Currently, Hensley lives in Washington, DC, and has worked at NASA Goddard in Greenbelt, MD, for 24 years on earth science satellite projects. Prior to NASA, Hensley worked for SAIC in Tysons Corner, VA, on President Reagan's "Star Wars" missile defense system.

Hensley said the dedicated teaching of faculty at BRCC was the most enjoyable part for him. “They thoroughly enjoyed teaching and their enthusiasm was contagious and made learning fun,” said Hensley. “They were personable, accessible, and knew all their students’ names. Class sizes were small, prompting discussion, and there were often light-hearted moments and laughter.”

He remembered four teachers who made a big impression: Becky Eller (mathematics), Darrell Hurst (English literature), Frank Carver (calculus), and Houston Lynch (physics). He recalled Lynch’s innovative teaching methods made the learning of complicated physics formulas become innate.
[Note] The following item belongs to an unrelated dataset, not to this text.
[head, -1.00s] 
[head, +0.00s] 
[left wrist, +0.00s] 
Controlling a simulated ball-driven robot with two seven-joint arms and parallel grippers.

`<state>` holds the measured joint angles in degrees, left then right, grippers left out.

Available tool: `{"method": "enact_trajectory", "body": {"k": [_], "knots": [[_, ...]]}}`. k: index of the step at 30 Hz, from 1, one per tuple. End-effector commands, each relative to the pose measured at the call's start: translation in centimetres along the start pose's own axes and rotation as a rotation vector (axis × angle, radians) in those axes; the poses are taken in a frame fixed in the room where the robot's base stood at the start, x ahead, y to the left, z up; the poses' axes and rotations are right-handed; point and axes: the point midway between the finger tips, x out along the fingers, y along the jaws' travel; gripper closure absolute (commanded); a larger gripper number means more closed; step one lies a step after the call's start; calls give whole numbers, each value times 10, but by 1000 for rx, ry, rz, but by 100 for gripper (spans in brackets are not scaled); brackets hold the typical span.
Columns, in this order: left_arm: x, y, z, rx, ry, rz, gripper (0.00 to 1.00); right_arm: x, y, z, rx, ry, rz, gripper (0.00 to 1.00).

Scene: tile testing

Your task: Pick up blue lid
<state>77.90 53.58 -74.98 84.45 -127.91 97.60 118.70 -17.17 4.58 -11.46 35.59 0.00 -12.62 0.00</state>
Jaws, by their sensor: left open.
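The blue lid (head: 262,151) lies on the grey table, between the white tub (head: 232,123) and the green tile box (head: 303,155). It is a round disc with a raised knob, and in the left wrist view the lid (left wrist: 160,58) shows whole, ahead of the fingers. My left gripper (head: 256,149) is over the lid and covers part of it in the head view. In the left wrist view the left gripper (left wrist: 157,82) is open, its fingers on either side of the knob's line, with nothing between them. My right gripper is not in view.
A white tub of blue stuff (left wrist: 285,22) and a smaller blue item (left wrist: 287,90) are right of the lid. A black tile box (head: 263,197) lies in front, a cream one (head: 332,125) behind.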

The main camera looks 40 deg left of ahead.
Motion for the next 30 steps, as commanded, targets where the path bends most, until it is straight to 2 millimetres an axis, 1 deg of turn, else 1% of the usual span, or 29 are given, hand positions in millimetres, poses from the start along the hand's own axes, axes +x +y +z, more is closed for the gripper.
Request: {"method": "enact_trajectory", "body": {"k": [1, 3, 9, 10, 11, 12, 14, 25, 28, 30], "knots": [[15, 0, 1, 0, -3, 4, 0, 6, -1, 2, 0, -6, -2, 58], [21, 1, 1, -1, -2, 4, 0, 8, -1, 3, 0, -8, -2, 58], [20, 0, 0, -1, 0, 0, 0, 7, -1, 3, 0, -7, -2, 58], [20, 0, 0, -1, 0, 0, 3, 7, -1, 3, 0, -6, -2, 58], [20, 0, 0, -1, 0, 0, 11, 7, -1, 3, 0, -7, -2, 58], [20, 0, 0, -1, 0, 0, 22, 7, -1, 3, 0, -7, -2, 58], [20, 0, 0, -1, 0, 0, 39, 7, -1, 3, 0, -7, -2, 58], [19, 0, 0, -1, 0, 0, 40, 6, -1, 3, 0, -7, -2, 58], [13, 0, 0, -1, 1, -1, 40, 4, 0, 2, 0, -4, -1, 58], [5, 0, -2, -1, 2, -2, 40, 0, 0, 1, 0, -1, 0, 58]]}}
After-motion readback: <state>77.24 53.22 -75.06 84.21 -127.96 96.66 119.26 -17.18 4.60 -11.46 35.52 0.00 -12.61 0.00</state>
“He always prepared several analogies to every day occurrences to help explain new concepts and ideas. He had the ability to present the material on the beginning student’s level, and he never lost patience. When introducing a new formula, he would not just write it on the board, and say, ‘Memorize this.’ He would ask the class what should go into the formula. That way, if we forgot a formula, we could usually figure it out by remembering individual components.”

The two kept in touch through Christmas cards and email, ever since Hensley completed a recommendation for Lynch when he was nominated for a teaching award. “It's been great keeping in touch. Mr. Lynch is an excellent artist. His Christmas cards are his pen and ink drawings of historic buildings and other structures,” Hensley noted.

Christmas card art by Houston Lynch
Detail of Houston Lynch's artwork on Christmas cards sent to Michael.